Du bist aus dem richtigen Holz geschnitzt, aus Heldenholz!

Emilia und der Junge aus dem Meer - Annet Schaap

Emilia und der Junge aus dem Meer
von Annet Schaap

Du bist aus dem richtigen Holz geschnitzt, aus Heldenholz!

Emilia ist das einzige Kind des Leuchtturmwärters Augustus Wassermann, auf ihren zarten Schultern lastet große Verantwortung. Seit dem Tod ihrer Mutter ist sie die einzige Person an der Seite des Vaters, der durch sein amputiertes Bein und seinem übergroßen Verlangen nach Alkohol immer mehr der Unterstützung seiner Tochter bedarf. Emilia obliegt es unter anderem, täglich bei Anbruch der Dämmerung das Leuchtturmfeuer zu entzünden. Doch eines Tages vergisst das kleine Mädchen, das sich am liebsten im Freien aufhält und am Strand nach Muscheln sucht, Zündhölzer zu besorgen. In der darauffolgenden Nacht zerschellt ein Schiff an den Felsen. Um den finanziellen Schaden wiedergutzumachen, wird Emilia zum Schwarzen Haus gebracht, wo sie im Haushalt eines sehr angesehenen Admirals arbeiten soll. Augustus muss zukünftig alleine zurechtkommen und auf den Leuchtturm aufpassen.

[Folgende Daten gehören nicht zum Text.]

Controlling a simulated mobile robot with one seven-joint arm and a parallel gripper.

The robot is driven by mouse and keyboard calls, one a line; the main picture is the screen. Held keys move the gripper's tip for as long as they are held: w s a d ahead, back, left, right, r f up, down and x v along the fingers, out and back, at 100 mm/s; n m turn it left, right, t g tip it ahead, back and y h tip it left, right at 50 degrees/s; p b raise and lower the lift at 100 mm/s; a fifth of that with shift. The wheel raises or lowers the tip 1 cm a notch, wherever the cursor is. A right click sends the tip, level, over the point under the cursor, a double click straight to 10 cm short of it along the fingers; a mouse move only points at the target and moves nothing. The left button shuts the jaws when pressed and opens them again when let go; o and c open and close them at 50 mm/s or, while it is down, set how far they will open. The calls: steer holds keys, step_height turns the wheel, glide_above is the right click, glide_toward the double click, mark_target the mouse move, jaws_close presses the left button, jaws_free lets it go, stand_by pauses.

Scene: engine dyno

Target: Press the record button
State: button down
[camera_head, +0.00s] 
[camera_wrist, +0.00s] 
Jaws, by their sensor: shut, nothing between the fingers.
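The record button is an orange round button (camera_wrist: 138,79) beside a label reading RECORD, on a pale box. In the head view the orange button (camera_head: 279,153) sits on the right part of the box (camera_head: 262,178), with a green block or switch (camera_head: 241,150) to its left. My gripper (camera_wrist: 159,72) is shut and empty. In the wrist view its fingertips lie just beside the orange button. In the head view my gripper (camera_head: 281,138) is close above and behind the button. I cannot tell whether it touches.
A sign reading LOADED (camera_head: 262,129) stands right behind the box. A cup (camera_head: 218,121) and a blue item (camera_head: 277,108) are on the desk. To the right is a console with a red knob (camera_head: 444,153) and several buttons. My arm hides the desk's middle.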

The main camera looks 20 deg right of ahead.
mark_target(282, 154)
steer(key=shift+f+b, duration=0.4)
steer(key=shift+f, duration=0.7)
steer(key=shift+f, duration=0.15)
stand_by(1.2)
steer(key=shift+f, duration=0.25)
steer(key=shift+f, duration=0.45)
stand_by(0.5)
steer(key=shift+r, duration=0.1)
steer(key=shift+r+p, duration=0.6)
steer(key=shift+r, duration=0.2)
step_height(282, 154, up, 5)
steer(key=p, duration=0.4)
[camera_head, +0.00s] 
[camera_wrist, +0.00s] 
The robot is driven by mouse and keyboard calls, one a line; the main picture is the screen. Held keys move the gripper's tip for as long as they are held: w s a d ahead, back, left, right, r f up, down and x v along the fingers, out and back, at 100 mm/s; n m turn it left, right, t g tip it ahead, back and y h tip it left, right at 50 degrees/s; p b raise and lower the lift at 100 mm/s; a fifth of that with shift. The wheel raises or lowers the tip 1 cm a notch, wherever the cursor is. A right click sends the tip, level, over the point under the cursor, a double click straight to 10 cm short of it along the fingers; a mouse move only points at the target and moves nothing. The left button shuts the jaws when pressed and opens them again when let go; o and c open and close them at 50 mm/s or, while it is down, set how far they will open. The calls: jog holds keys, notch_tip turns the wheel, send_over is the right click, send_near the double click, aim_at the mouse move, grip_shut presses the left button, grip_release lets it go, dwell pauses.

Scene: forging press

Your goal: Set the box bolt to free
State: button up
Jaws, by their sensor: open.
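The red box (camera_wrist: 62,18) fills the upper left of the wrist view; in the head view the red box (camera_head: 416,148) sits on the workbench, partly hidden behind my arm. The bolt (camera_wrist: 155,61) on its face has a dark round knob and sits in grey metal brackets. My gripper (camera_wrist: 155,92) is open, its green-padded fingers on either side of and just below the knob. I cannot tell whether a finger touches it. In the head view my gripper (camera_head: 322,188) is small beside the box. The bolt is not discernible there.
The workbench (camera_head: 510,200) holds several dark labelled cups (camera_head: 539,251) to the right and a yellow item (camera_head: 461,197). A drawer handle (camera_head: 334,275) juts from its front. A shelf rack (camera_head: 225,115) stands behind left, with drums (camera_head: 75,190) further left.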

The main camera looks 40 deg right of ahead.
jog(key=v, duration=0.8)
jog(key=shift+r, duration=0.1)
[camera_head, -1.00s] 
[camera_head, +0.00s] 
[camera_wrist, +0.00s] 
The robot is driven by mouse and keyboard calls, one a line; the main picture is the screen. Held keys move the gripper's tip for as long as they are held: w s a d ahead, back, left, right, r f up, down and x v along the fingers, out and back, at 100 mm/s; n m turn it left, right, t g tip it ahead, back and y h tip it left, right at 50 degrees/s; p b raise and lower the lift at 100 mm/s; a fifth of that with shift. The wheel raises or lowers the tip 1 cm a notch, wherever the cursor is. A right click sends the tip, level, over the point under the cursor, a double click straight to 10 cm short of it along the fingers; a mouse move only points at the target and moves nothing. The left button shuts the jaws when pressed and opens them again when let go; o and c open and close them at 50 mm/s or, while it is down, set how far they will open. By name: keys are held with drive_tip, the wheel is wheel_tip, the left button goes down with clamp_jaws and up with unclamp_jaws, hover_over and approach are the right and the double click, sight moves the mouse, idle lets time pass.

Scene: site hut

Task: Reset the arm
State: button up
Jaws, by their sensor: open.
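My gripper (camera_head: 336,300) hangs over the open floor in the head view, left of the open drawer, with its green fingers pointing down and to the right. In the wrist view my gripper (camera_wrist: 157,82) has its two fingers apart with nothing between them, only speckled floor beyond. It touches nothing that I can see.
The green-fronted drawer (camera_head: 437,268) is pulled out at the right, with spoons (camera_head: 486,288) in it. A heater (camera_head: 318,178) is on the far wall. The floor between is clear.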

Emilias Angst vor dem düsteren Anwesen ihres zukünftigen Arbeitgebers scheint berechtigt. Im Dorf munkelt man von einem Monster, das dort sein Unwesen treiben soll. Furchterregende Geräusche und ein geheimnisvolles Turmzimmer, das zu Betreten Emilia strikt verboten ist, scheinen diese Gerüchte zu bestätigen. Doch Emilia möchte herausfinden, was es mit dem Turm auf sich hat und steht bald darauf tatsächlich einem unheimlichen Wesen gegenüber: einem Jungen namens Edward, der in besagtem Turmzimmer versteckt wird und nicht laufen kann. Sein wirres grünes Haar, die tiefschwarzen Augen und die spitzen Zähne sowie seine zu einem Fischschwanz verwachsenen Beine wirken fremdartig und erschreckend. Doch Emilia hat noch niemals aufgegeben und stellt sich dem aggressiven und fremdartigen Wesen. Es folgt eine vorsichtige Annäherung, die sich letztendlich für beide als Bereicherung entpuppt.

Annet Schaap hat mit dieser Geschichte einen zauberhaften Roman um jene Mischwesen aus Menschen- und Fischkörper ersonnen, von denen in den Fabeln die Rede ist. Im vorliegenden Buch erzählt sie von einem Kind aus der Beziehung zwischen einem Menschen und einer Meerjungfrau, das zwischen zwei Welten gefangen ist, und zu keiner davon wirklich gehört. Der kleine Edward sehnt sich nach der Liebe und Anerkennung seines Vaters, er bemüht sich verzweifelt, seinen Wünschen zu entsprechen. Doch sein ungewöhnliches Aussehen verurteilt ihn zu einem Leben als Außenseiter, er wird als Scheusal und Monster bezeichnet und gemieden. Bis eines Tages die kleine Tochter des Leuchtturmwächters, die liebevoll „Lämpchen“ genannt wird, auftaucht. Sie erhellt mit ihrem freundlichen Wesen und der resoluten und offenen Art nicht nur das düstere Turmzimmer, sondern auch Edwards Herz. Die Autorin gewährt dem Leser durch ihre kleine Protagonistin Einblicke in die Welt eines Kindes, das sehr früh erwachsen werden und viel zu große Verantwortung übernehmen musste. Die kursiv gedruckten gedanklichen Dialoge mit ihrer verstorbenen Mutter erlauben einen tieferen Einblick in Emilias Gefühls- und Gedankenwelt. Durch den kleinen Fischjungen Edward kann man in die Rolle eines von seinen Mitmenschen gemiedenen Außenseiters schlüpfen und dessen Emotionen und Probleme hautnah miterleben.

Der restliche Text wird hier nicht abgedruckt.